To broadcast the readings across the quad, the group is borrowing a sound system, hoping that people will pause and listen to some of what’s being read.
“Choosing to participate instead of remain silent is exactly the sort of reminder we need,” Alter said.
College Republicans Watch Party
The Rice University College Republicans are hosting a watch party from 10 a.m. to 2 p.m. in the Duncan College PDR. The event is open to everyone in the Rice community, the College Republicans president Kyle Sheehan, said.
The College Republicans decided to host a watch party when they realized no other groups on campus were planning to show the event, which was not a surprise, according to Sheehan. While there will not be a formal discussion, Sheehan expects that those who watch the inauguration will share their thoughts throughout the broadcast.
“With any new president, there’s both hope and apprehension,” Sheehan, a Lovett College junior, said. “And while Trump has been controversial throughout the campaign, I would hope that on the day of inauguration, we bring the best parts of America together.”
Since the College Republicans voted not to endorse Trump, Sheehan said that he would not consider the inauguration to be a watershed moment for the club. According to Sheehan, Jan. 20 ushers in at least two years of Republican control, as well as a noteworthy American tradition.
Sheehan said he would not be offended if Rice groups held events protesting Trump, but he thought that the teach-in event’s description of non-partisanship was flawed.

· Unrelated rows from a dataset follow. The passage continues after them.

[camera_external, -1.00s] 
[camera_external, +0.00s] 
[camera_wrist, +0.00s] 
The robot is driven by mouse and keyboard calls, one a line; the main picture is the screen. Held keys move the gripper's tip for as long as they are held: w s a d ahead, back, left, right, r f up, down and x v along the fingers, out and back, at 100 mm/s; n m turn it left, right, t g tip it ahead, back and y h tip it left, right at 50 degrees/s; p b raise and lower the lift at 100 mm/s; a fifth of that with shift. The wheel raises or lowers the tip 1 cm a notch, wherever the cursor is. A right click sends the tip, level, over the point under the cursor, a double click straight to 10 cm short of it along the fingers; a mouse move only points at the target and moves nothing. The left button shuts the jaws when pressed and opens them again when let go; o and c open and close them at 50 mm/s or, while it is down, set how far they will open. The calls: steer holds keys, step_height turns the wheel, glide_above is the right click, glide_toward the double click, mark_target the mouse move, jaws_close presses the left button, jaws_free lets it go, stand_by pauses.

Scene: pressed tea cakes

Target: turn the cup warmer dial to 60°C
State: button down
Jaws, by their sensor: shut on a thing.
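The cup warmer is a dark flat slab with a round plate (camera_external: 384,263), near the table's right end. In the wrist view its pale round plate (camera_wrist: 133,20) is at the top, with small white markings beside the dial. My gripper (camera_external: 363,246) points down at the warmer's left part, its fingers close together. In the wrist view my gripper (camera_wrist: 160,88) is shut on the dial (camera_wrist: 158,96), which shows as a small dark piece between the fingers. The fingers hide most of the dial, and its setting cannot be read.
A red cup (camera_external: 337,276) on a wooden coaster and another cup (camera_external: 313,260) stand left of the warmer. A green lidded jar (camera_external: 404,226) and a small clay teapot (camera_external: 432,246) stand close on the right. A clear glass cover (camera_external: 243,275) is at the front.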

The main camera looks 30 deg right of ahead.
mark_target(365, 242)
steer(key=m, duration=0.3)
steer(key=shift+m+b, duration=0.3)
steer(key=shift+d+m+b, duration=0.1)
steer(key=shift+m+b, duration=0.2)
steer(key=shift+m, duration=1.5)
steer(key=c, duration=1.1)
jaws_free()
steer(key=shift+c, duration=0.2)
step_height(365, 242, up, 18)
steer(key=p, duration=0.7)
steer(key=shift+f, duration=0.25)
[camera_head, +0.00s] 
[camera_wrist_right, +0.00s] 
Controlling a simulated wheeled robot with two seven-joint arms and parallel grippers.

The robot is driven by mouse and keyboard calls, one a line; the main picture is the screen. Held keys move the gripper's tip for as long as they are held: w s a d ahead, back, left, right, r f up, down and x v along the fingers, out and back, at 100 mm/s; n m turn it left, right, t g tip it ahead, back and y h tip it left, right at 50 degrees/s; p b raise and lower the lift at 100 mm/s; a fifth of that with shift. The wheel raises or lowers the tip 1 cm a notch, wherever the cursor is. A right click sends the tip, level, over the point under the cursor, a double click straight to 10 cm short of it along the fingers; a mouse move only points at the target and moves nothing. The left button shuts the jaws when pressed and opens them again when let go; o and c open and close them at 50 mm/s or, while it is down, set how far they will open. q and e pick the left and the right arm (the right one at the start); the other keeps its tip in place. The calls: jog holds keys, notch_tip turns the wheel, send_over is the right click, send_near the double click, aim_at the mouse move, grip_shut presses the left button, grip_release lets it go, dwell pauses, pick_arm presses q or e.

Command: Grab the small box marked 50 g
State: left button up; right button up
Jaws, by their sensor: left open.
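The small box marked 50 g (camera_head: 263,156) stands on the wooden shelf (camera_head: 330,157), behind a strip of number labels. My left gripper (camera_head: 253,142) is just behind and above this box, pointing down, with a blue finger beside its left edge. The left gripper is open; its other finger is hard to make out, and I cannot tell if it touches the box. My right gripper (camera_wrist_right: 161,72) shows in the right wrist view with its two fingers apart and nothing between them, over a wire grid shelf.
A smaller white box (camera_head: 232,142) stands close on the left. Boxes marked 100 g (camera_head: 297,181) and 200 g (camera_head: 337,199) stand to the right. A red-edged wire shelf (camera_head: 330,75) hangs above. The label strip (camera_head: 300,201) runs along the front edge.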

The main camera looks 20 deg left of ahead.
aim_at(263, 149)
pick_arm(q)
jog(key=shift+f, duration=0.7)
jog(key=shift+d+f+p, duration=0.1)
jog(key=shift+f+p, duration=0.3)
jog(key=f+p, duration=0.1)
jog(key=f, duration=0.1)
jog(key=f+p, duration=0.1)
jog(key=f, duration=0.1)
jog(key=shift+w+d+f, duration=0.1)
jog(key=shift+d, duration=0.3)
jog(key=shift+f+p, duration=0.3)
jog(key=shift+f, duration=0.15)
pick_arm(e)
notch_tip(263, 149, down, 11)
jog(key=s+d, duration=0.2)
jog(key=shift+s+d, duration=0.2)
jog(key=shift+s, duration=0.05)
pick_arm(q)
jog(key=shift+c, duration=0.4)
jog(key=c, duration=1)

“I 1,000 percent guarantee that if Hillary Clinton were being inaugurated, non-partisan groups would be showing the event,” Sheehan said.
Sheehan said that his exposure to the other events on campus, the teach-in and the read-in, has been limited but that he supports their right to assemble and voice their thoughts.
“In a sense, the more the merrier in terms of political events on campus,” Sheehan said. “But it’s hard for me to believe that it’s not an anti-Trump event given the timing.”